- [YOUR INSTRUCTIONS]:
The entries below need to be written out exactly, with no pictures included.

Robot task records:
········

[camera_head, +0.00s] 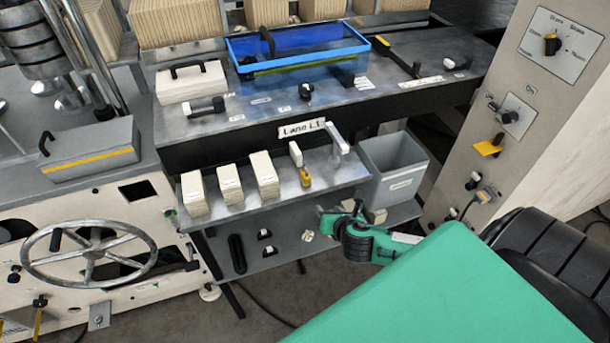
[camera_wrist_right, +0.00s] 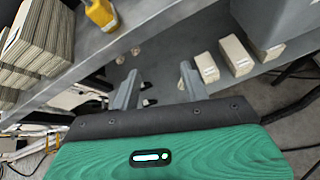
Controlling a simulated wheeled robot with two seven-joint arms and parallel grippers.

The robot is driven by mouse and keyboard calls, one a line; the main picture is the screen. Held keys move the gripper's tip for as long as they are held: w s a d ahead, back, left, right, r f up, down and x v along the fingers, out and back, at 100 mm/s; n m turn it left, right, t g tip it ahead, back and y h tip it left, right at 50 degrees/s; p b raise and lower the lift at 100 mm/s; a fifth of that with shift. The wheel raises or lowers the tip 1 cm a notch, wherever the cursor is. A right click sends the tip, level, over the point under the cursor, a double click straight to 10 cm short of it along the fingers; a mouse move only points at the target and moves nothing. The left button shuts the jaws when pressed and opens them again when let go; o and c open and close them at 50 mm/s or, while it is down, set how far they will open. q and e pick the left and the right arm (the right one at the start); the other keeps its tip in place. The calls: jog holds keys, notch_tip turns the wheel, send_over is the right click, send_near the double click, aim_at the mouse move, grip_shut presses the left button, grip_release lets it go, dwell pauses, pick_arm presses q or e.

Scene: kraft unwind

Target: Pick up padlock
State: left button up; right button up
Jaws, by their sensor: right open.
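I cannot single out the padlock with certainty. A small yellow piece (camera_head: 305,178) stands at the right end of the middle shelf. It also shows at the top of the right wrist view (camera_wrist_right: 102,13). A small pale piece (camera_head: 308,236) lies on the lower shelf, near my right gripper. My right gripper (camera_head: 325,220) is at the lower shelf, below and right of the yellow piece. In the right wrist view its two fingers (camera_wrist_right: 158,82) are apart, with nothing between them. My left gripper is not in view.
Cream blocks (camera_head: 230,184) stand in a row on the middle shelf (camera_head: 325,178). A grey bin (camera_head: 391,165) stands to the right. Pale blocks (camera_wrist_right: 236,54) lie on the lower shelf. A blue tray (camera_head: 240,48) sits on the upper table. The shelf overhangs the lower level.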

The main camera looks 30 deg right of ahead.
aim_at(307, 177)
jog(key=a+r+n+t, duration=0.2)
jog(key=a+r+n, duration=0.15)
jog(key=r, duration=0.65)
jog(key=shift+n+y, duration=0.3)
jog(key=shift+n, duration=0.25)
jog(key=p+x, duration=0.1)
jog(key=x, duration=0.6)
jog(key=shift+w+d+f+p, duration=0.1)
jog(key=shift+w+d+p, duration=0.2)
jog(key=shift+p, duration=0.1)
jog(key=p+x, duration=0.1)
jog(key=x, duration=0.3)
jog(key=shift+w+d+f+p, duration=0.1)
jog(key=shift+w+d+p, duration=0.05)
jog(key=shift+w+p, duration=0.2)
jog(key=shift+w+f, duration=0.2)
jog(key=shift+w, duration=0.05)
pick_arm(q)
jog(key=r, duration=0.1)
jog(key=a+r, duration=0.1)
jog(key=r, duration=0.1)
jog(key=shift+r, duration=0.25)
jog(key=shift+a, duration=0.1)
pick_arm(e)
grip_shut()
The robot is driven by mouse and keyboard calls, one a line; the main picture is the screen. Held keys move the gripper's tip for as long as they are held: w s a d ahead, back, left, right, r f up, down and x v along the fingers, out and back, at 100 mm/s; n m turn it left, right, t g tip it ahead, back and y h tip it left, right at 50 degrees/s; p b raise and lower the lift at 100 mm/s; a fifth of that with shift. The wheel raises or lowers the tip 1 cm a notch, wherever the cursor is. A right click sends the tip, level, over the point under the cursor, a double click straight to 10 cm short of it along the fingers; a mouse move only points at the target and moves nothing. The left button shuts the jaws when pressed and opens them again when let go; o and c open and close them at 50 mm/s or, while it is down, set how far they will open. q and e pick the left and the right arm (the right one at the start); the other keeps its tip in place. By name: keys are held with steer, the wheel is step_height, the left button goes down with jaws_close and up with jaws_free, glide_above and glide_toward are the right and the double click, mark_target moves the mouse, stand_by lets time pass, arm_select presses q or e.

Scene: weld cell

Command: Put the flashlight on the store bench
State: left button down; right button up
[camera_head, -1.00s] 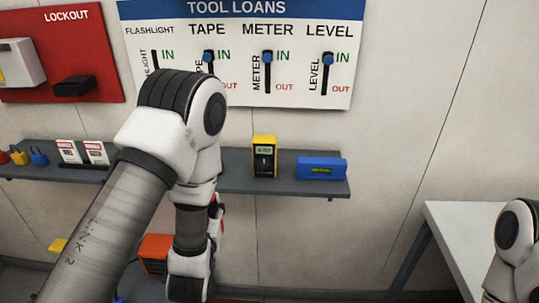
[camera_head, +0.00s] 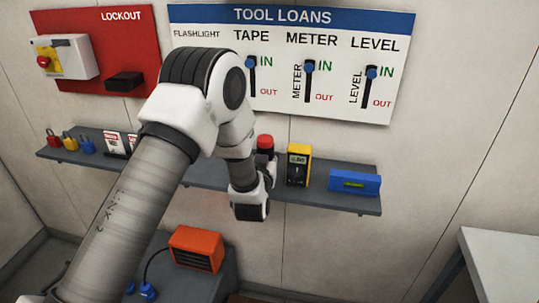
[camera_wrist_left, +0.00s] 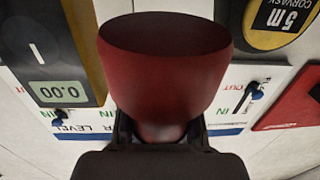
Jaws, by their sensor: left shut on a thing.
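The flashlight is red with a flared head; the wrist view shows it large (camera_wrist_left: 165,75), with its narrow part between the fingers. In the head view only its red top (camera_head: 265,142) shows, above my wrist and left of the yellow meter. My left gripper (camera_head: 267,172) is shut on it, its fingers mostly hidden by my wrist; the fingers also show in the left wrist view (camera_wrist_left: 160,132). I cannot tell whether the flashlight touches the shelf. A white bench top (camera_head: 505,255) stands at the right; I cannot tell if it is the store bench. My right gripper is not in view.
The grey wall shelf (camera_head: 335,200) holds the yellow meter (camera_head: 298,165), a blue level (camera_head: 354,183), padlocks and tags. The tool loans board (camera_head: 335,85) with sliders is above. An orange box (camera_head: 196,248) sits on a low dark surface below.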

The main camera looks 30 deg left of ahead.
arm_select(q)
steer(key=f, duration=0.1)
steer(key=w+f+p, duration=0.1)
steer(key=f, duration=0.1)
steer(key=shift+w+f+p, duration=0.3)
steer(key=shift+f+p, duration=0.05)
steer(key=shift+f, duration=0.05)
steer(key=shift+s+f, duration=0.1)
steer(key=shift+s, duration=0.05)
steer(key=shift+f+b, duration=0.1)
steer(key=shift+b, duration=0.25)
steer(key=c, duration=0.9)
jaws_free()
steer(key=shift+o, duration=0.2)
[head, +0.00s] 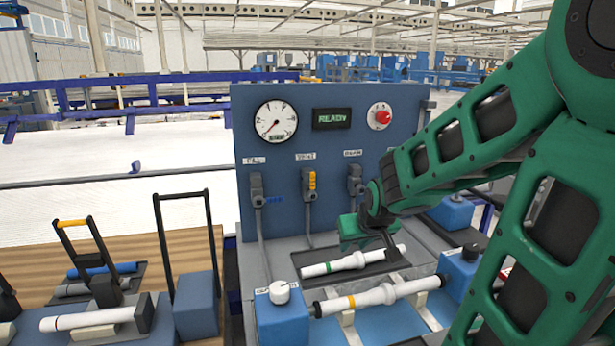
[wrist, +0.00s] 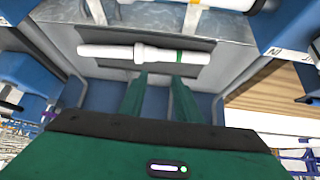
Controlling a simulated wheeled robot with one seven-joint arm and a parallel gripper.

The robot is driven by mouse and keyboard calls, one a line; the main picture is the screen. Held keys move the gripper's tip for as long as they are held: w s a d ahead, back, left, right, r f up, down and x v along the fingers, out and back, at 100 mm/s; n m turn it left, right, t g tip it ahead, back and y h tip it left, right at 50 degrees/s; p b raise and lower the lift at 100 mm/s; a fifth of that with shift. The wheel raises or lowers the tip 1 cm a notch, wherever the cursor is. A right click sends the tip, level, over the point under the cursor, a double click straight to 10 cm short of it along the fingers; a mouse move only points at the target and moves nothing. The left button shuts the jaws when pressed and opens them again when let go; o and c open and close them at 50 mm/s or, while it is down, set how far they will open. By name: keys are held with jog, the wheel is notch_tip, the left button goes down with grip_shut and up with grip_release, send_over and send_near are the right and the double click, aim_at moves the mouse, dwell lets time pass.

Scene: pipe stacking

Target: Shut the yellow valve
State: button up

········

- [CORRECT ANSWER]:
[camera_head, +0.00s] 
[camera_wrist_right, +0.00s] 
Controlling a simulated wheeled robot with two seven-joint arms and parallel grippers.

The robot is driven by mouse and keyboard calls, one a line; the main picture is the screen. Held keys move the gripper's tip for as long as they are held: w s a d ahead, back, left, right, r f up, down and x v along the fingers, out and back, at 100 mm/s; n m turn it left, right, t g tip it ahead, back and y h tip it left, right at 50 degrees/s; p b raise and lower the lift at 100 mm/s; a fifth of that with shift. The wheel raises or lowers the tip 1 cm a notch, wherever the cursor is. A right click sends the tip, level, over the point under the cursor, a double click straight to 10 cm short of it along the fingers; a mouse move only points at the target and moves nothing. The left button shuts the jaws when pressed and opens them again when let go; o and c open and close them at 50 mm/s or, while it is down, set how far they will open. q and e pick the left and the right arm (the right one at the start); the other keeps its tip in place. The calls: jog holds keys, notch_tip turns the wheel, send_over is the right click, send_near the double click, aim_at the mouse move, grip_shut presses the left button, grip_release lets it go, dwell pauses, pick_arm presses q or e.

Scene: kraft unwind

Target: Pick up padlock
State: left button up; right button up
Jaws, by their sensor: right open.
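I cannot single out the padlock with certainty. A small yellow piece (camera_head: 305,178) stands at the right end of the middle shelf. It also shows at the top of the right wrist view (camera_wrist_right: 102,13). A small pale piece (camera_head: 308,236) lies on the lower shelf, near my right gripper. My right gripper (camera_head: 325,220) is at the lower shelf, below and right of the yellow piece. In the right wrist view its two fingers (camera_wrist_right: 158,82) are apart, with nothing between them. My left gripper is not in view.
Cream blocks (camera_head: 230,184) stand in a row on the middle shelf (camera_head: 325,178). A grey bin (camera_head: 391,165) stands to the right. Pale blocks (camera_wrist_right: 236,54) lie on the lower shelf. A blue tray (camera_head: 240,48) sits on the upper table. The shelf overhangs the lower level.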

The main camera looks 30 deg right of ahead.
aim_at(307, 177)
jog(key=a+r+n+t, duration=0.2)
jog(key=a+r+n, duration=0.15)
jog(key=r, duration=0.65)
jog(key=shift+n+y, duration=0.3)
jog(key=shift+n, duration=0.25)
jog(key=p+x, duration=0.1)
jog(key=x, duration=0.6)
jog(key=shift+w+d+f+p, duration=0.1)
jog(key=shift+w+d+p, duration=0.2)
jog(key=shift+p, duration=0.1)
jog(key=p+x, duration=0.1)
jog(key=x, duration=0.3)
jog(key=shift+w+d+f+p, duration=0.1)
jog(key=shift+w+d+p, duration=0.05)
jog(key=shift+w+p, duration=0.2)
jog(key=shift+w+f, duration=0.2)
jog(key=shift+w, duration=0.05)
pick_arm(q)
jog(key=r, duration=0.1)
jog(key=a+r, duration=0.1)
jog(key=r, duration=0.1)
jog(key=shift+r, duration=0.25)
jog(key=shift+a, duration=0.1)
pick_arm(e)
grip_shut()
The robot is driven by mouse and keyboard calls, one a line; the main picture is the screen. Held keys move the gripper's tip for as long as they are held: w s a d ahead, back, left, right, r f up, down and x v along the fingers, out and back, at 100 mm/s; n m turn it left, right, t g tip it ahead, back and y h tip it left, right at 50 degrees/s; p b raise and lower the lift at 100 mm/s; a fifth of that with shift. The wheel raises or lowers the tip 1 cm a notch, wherever the cursor is. A right click sends the tip, level, over the point under the cursor, a double click straight to 10 cm short of it along the fingers; a mouse move only points at the target and moves nothing. The left button shuts the jaws when pressed and opens them again when let go; o and c open and close them at 50 mm/s or, while it is down, set how far they will open. q and e pick the left and the right arm (the right one at the start); the other keeps its tip in place. By name: keys are held with steer, the wheel is step_height, the left button goes down with jaws_close and up with jaws_free, glide_above and glide_toward are the right and the double click, mark_target moves the mouse, stand_by lets time pass, arm_select presses q or e.

Scene: weld cell

Command: Put the flashlight on the store bench
State: left button down; right button up
[camera_head, -1.00s] 
[camera_head, +0.00s] 
[camera_wrist_left, +0.00s] 
Jaws, by their sensor: left shut on a thing.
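The flashlight is red with a flared head; the wrist view shows it large (camera_wrist_left: 165,75), with its narrow part between the fingers. In the head view only its red top (camera_head: 265,142) shows, above my wrist and left of the yellow meter. My left gripper (camera_head: 267,172) is shut on it, its fingers mostly hidden by my wrist; the fingers also show in the left wrist view (camera_wrist_left: 160,132). I cannot tell whether the flashlight touches the shelf. A white bench top (camera_head: 505,255) stands at the right; I cannot tell if it is the store bench. My right gripper is not in view.
The grey wall shelf (camera_head: 335,200) holds the yellow meter (camera_head: 298,165), a blue level (camera_head: 354,183), padlocks and tags. The tool loans board (camera_head: 335,85) with sliders is above. An orange box (camera_head: 196,248) sits on a low dark surface below.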

The main camera looks 30 deg left of ahead.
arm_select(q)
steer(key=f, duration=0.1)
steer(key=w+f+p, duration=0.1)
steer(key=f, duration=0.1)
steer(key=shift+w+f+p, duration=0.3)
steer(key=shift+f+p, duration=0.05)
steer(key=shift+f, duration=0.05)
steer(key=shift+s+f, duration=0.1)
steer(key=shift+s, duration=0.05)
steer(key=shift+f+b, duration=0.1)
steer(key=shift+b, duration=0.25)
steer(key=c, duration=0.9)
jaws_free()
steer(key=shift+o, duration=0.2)
[head, +0.00s] 
[wrist, +0.00s] 
Controlling a simulated wheeled robot with one seven-joint arm and a parallel gripper.

The robot is driven by mouse and keyboard calls, one a line; the main picture is the screen. Held keys move the gripper's tip for as long as they are held: w s a d ahead, back, left, right, r f up, down and x v along the fingers, out and back, at 100 mm/s; n m turn it left, right, t g tip it ahead, back and y h tip it left, right at 50 degrees/s; p b raise and lower the lift at 100 mm/s; a fifth of that with shift. The wheel raises or lowers the tip 1 cm a notch, wherever the cursor is. A right click sends the tip, level, over the point under the cursor, a double click straight to 10 cm short of it along the fingers; a mouse move only points at the target and moves nothing. The left button shuts the jaws when pressed and opens them again when let go; o and c open and close them at 50 mm/s or, while it is down, set how far they will open. By name: keys are held with jog, the wheel is notch_tip, the left button goes down with grip_shut and up with grip_release, send_over and send_near are the right and the double click, aim_at moves the mouse, dwell lets time pass.

Scene: pipe stacking

Target: Shut the yellow valve
State: button up

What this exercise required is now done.